Redaksi Solopos.com  /  Harian Jogja  | SOLOPOS.com

SOLOPOS.COM - ilustrasi

ilustrasi

JOGJA— Peredaran motor tanpa Bukti Pemilikan Kendaraan Bermotor (BPKB) ternyata juga melibatkan personel kepolisian.

Advertisement

Bahkan, ada personel kepolisian di DIY yang bisa menyediakan motor bodong bagi yang membutuhkan. Harga yang ditawarkan aparat juga sama dengan penjual motor bodong lainnya. Sebagai contoh sepeda motor Honda Supra keluaran 2004 dengan kondisi masih mulus hanya dibanderol sekitar Rp2,5 juta.

“Tetapi kebetulan sedang kosong. Kalau mau nunggu ya tidak apa-apa,” kata Richard, bukan nama sebenarnya, salah satu anggota kepolisian di DIY kepada Harian Jogja, Kamis (14/6).

Asal motor yang ditawarkan juga sama dengan kendaraan bodong lainnya.
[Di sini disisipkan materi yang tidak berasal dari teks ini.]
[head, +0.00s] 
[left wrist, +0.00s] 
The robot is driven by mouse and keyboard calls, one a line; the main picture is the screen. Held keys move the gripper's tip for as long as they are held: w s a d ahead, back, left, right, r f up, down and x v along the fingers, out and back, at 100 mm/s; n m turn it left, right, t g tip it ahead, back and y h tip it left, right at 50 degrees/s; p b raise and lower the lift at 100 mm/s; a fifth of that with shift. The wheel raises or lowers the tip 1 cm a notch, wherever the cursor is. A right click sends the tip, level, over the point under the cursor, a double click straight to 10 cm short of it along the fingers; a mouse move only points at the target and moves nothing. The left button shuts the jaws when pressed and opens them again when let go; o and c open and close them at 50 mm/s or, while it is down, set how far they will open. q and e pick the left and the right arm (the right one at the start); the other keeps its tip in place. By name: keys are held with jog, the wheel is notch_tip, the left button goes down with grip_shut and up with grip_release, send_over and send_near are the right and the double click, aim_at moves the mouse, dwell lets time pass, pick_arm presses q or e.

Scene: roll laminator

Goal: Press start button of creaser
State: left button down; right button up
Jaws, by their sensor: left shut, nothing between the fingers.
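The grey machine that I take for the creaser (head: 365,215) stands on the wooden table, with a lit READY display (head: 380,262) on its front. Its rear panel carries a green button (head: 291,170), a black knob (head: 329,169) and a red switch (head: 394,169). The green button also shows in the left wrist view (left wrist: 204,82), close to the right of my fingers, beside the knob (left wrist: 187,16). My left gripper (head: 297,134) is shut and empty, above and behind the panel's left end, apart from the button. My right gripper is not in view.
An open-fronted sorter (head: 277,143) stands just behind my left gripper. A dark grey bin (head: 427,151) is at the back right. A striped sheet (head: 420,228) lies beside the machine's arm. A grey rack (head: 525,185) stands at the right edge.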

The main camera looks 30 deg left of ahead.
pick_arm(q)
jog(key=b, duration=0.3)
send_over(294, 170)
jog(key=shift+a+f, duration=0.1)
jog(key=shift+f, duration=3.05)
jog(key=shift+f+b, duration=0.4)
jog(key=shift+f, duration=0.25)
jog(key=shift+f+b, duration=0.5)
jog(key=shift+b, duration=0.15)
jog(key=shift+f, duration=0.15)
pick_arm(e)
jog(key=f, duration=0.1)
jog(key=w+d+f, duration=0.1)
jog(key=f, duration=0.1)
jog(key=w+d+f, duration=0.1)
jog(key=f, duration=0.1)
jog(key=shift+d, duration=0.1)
Motor-motor itu berasal dari kredit macet dari perusahaan pembiayaan (leasing).

Advertisement

“Kalau dicegat DC [debt collector] di jalan, dipotret aja sekalian. Biar besok dimuat di koran,” imbuh anggota yang sudah cukup lama menekuni jual beli motor gelap itu.

Richard enggan menjelaskan lebih lanjut mengenai “cara aman” menghindari kejaran DC  saat mengendarai motor gelap itu. “Tenang saja. Tidak ada aturannya DC main cegat di jalan,” pungkasnya.

Salah satu calon pembeli motor gelap, Rony, bukan nama sebenarnya, mengungkapkan pernah ada anggota polisi yang pernah menawarkan motor gelap.

“Belum ada setengah tahun [penawarannya]. Cukup sediakan uang Rp3 juta untuk satu Honda Supra yang terbilang masih baru,” ujar Rony kepada Harian Jogja, kemarin.

Advertisement

Rony menambahkan, motor gelap itu nantinya akan diganti pelat nomor lengkap dengan STNK baru. “Jadi, tidak perlu cemas dengan DC ataupun razia lalu lintas di jalanan,” jelasnya.

Namun, Rony mengurungkan niatan membeli motor gelap itu. “Meski sudah dijamin keamanannya, di hati rasanya kurang sreg,” tuturnya.

Terpisah, salah satu warga Kecamatan Sewon, Arya, juga bukan nama sebenarnya, hanya menawarkan harga Rp5 juta untuk Yamaha Mio J keluaran terbaru. “Bukan bodong namanya. Istilahnya ST, atau suratnya separo [hanya STNK tanpa BPKB],” terang Arya. Sebagai warga, Arya tidak menyediakan layanan ganti pelat nomor dan STNK baru.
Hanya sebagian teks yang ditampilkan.